Records of robot episodes:
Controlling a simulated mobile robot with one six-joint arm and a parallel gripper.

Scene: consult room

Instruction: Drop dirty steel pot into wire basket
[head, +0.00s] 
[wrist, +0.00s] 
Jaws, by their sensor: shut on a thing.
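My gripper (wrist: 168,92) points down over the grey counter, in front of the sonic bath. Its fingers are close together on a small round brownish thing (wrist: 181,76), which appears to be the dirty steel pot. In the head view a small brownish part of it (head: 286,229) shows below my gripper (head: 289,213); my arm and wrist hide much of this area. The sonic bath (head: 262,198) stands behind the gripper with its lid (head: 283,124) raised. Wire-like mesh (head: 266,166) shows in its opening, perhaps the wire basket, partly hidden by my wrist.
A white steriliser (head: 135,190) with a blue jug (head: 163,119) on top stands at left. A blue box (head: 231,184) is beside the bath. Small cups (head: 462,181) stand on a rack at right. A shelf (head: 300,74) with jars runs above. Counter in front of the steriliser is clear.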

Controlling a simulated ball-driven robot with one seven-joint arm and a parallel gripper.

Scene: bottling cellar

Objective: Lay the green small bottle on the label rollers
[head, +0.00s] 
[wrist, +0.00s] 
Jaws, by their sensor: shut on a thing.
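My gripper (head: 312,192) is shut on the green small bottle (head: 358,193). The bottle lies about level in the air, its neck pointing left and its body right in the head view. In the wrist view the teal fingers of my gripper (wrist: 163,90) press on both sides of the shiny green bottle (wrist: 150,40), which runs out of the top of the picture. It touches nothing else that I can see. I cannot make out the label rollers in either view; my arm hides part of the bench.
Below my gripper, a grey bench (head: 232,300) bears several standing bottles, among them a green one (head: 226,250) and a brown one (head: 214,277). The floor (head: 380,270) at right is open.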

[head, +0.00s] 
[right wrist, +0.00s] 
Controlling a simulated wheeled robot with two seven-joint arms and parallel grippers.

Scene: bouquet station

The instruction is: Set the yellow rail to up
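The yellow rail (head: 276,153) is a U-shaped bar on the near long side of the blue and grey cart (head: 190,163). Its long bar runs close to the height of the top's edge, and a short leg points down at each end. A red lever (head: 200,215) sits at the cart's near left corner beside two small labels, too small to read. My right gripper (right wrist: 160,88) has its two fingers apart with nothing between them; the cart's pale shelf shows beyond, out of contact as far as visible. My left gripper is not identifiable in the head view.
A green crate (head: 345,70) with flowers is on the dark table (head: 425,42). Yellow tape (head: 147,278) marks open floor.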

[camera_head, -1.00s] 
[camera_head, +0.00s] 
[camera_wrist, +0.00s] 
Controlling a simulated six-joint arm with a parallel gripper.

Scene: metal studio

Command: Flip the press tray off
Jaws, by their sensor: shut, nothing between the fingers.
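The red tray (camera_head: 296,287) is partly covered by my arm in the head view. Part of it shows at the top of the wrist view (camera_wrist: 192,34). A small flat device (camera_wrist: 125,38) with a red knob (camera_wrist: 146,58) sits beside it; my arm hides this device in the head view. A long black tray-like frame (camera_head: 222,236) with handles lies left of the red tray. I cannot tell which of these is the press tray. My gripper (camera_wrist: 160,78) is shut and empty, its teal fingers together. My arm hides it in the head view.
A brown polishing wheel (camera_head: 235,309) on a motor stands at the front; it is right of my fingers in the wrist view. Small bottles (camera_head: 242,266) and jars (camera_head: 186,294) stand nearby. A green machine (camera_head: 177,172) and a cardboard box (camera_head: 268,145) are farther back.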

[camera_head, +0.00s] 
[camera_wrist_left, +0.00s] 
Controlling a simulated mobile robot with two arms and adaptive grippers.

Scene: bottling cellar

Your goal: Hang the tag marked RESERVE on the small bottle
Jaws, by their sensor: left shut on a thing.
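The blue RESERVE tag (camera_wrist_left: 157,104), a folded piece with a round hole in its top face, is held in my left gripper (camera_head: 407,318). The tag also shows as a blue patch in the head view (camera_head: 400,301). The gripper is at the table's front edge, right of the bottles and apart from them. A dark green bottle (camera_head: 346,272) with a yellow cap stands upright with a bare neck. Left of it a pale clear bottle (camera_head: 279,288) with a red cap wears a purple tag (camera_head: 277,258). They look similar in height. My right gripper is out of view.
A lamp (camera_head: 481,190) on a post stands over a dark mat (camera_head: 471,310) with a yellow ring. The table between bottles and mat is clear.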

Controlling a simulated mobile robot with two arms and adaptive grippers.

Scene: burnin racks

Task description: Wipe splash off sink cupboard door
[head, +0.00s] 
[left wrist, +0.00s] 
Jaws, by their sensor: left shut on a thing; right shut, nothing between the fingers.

▶ Instruction
Write out only the lines that run from the line containing "[camera_wrist_left, +0.00s]" through the line containing "Your goal: Hang", both included, exactly as they appear above.

▶ Solution for this problem
[camera_wrist_left, +0.00s] 
Controlling a simulated mobile robot with two arms and adaptive grippers.

Scene: bottling cellar

Your goal: Hang the tag marked RESERVE on the small bottle

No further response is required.